### [Written exercise]
Copy every line that holds "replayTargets".

"""

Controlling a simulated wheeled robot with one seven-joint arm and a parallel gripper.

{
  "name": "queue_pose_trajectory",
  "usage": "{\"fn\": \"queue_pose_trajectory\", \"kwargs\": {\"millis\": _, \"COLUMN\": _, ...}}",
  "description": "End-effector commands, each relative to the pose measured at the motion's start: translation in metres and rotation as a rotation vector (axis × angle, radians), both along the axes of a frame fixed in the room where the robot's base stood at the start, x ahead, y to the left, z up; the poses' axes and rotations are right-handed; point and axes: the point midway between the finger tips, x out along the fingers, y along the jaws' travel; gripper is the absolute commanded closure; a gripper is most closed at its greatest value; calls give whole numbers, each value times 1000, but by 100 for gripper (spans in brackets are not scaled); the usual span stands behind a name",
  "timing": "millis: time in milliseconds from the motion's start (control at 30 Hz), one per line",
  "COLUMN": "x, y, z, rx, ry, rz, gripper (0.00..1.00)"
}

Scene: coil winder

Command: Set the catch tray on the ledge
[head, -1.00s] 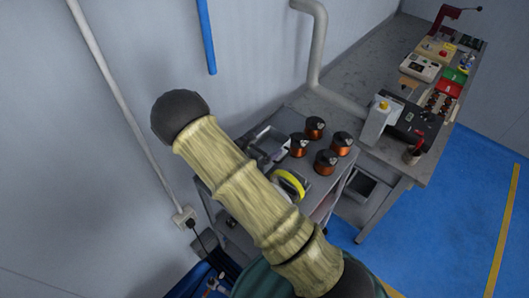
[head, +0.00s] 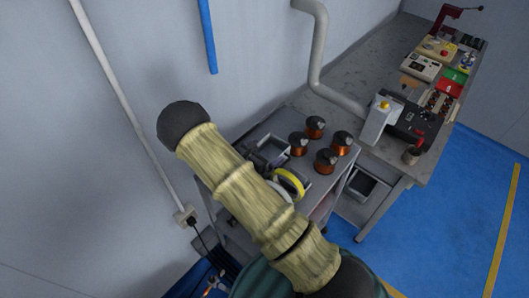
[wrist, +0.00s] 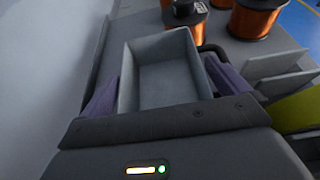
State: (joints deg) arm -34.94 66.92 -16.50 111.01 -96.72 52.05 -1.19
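The catch tray (wrist: 165,70), a grey open box, is empty and sits between the two purple-padded fingers of my gripper (wrist: 165,88) in the wrist view. The pads press against its left and right walls. In the head view the tray (head: 273,148) is above the back part of the grey cart top, partly hidden by my arm. My gripper (head: 258,158) is mostly hidden there too. I cannot tell whether the tray's underside touches the cart. I cannot make out which surface is the ledge.
Several copper wire spools (head: 314,127) stand right of the tray on the cart (head: 335,172). A yellow-rimmed roll (head: 289,184) is near my arm. The wall is close on the left. A grey workbench (head: 352,84) with a winder (head: 407,122) stands to the right.

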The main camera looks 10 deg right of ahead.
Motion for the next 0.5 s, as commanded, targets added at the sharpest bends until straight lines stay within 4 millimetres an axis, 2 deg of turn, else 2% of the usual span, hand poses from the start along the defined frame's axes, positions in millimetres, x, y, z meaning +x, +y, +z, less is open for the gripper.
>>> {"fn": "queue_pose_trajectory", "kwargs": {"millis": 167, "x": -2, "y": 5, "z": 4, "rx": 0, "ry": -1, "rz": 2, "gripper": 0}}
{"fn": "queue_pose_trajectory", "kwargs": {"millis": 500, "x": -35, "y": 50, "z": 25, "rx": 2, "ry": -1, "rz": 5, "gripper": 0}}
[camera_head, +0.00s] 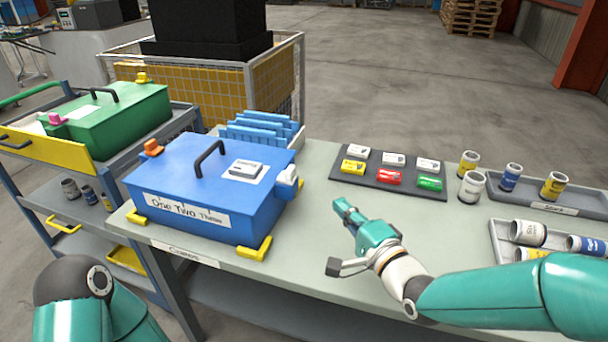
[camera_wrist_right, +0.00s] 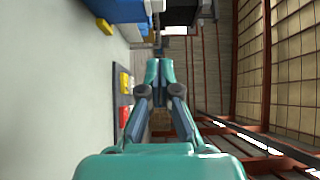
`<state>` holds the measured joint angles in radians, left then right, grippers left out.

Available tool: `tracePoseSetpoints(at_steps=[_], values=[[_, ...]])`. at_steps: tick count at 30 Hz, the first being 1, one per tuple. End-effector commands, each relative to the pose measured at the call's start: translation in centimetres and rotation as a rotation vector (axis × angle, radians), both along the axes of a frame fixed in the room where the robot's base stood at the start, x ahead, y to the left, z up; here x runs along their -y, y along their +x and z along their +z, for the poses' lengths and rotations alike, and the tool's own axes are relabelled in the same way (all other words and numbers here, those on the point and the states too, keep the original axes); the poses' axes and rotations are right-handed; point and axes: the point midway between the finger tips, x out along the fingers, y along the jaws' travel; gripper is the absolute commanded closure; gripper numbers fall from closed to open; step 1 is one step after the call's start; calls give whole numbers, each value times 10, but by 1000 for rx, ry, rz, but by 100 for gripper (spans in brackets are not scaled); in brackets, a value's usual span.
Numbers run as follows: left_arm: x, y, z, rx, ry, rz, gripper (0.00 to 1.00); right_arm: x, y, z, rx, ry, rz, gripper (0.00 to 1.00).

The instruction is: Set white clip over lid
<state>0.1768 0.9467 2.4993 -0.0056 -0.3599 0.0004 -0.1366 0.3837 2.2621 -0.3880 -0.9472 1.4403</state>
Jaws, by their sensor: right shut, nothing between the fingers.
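The blue box (camera_head: 190,211) stands on the grey-green table with its lid (camera_head: 183,168) down and a black handle (camera_head: 209,153) on top. A white clip (camera_head: 287,176) sits at the right side of the box, by the lid's edge; whether it lies over the lid I cannot tell. An orange clip (camera_head: 153,147) is at the left edge of the lid. My right gripper (camera_head: 345,208) is shut and empty above the table, right of the box and apart from the white clip. It also shows shut in the right wrist view (camera_wrist_right: 159,70). My left gripper is out of view.
A dark mat (camera_head: 340,179) with white, yellow, red and green blocks lies behind my right gripper. Jars and grey trays (camera_head: 580,205) stand at the right. A blue rack (camera_head: 262,130) is behind the box. A cart with a green box (camera_head: 115,121) stands at the left.

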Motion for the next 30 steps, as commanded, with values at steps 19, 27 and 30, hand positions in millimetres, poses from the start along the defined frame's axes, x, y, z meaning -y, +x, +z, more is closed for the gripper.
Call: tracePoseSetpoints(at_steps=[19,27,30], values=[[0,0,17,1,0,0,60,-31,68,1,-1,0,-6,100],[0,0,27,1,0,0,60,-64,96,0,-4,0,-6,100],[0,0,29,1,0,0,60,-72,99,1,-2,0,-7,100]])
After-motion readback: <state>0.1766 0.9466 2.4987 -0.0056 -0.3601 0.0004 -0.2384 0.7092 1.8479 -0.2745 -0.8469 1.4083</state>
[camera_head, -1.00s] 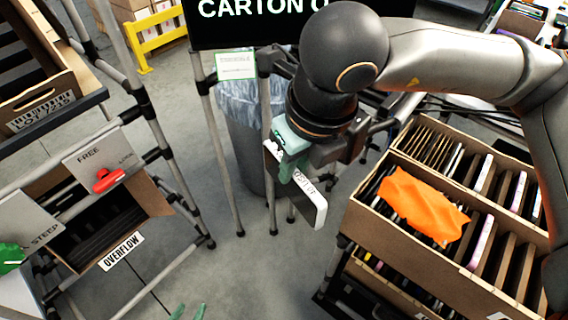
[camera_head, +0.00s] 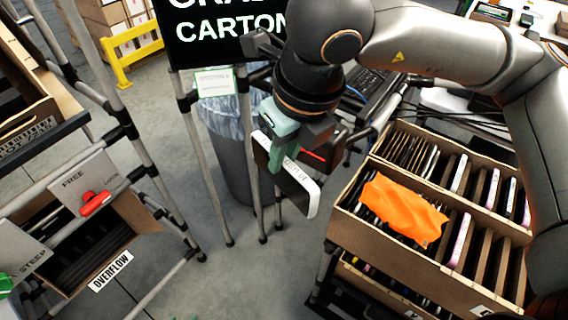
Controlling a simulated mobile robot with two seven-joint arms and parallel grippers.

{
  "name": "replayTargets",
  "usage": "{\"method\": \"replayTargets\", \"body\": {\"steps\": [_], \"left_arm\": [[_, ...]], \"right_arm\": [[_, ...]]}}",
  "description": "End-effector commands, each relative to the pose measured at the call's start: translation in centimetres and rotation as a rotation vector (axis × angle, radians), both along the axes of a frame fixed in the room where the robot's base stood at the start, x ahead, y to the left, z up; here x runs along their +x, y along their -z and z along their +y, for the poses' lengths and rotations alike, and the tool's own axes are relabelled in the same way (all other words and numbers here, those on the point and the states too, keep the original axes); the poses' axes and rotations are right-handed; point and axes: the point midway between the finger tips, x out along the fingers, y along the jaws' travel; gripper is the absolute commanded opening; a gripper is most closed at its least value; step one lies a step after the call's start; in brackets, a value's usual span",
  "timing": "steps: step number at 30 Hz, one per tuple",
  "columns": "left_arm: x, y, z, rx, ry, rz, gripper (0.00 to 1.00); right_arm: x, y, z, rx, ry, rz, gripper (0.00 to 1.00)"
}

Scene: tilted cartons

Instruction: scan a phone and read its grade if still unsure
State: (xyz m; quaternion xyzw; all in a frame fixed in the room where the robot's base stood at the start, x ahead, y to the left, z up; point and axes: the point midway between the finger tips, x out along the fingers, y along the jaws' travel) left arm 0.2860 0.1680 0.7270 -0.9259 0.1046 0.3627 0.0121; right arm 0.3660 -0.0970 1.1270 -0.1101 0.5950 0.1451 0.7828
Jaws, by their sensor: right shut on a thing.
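My right gripper (camera_head: 279,152) has green fingers and is shut on a phone (camera_head: 299,190). A dark screen (camera_head: 225,30) at the top shows large white letters, partly cut off and covered by my arm, with "CARTON" readable. My left gripper does not clearly show.
A carton of phones in slots (camera_head: 450,190) stands at right with an orange cloth (camera_head: 402,208) over part. At left are a FREE sign with a red handle (camera_head: 95,203) and an OVERFLOW carton (camera_head: 140,212). A bin with a clear liner (camera_head: 228,150) stands behind the phone.

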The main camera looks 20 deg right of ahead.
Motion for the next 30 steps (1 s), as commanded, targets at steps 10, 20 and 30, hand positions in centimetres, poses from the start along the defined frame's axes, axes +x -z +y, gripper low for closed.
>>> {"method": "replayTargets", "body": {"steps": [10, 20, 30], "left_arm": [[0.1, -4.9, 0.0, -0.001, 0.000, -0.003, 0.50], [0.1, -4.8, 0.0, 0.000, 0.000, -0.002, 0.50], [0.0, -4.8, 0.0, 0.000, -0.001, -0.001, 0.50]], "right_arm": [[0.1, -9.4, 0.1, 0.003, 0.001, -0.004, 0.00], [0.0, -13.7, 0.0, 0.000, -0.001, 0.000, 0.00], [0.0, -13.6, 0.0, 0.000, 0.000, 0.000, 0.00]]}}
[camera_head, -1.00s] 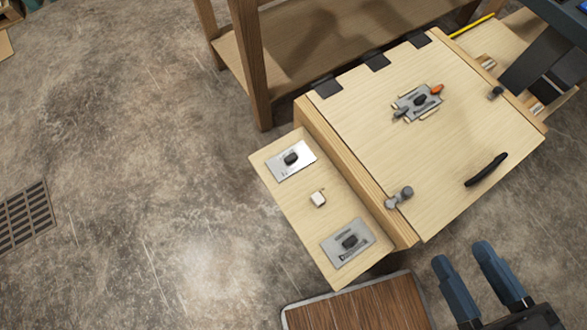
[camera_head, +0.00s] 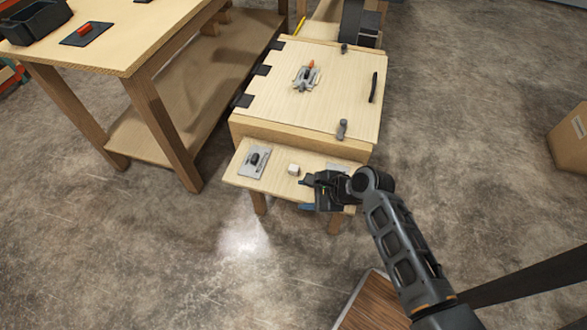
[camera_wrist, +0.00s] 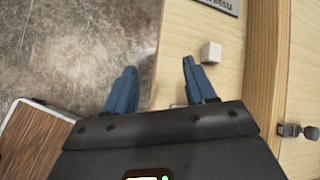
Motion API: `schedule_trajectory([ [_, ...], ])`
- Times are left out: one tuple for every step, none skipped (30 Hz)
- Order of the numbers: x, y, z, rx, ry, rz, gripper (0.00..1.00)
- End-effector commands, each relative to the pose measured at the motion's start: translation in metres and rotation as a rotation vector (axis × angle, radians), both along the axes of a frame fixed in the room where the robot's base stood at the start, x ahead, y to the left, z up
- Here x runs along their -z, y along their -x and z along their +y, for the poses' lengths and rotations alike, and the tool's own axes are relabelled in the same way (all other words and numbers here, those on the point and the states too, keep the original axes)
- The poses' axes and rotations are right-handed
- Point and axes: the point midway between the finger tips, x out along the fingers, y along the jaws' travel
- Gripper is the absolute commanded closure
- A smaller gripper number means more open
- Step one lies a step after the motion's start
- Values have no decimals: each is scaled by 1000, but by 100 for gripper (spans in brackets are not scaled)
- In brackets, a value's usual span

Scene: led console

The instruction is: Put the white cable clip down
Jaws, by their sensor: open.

"""

### [Solution for this task]
  "name": "replayTargets",
  "usage": "{\"method\": \"replayTargets\", \"body\": {\"steps\": [_], \"left_arm\": [[_, ...]], \"right_arm\": [[_, ...]]}}",
>>> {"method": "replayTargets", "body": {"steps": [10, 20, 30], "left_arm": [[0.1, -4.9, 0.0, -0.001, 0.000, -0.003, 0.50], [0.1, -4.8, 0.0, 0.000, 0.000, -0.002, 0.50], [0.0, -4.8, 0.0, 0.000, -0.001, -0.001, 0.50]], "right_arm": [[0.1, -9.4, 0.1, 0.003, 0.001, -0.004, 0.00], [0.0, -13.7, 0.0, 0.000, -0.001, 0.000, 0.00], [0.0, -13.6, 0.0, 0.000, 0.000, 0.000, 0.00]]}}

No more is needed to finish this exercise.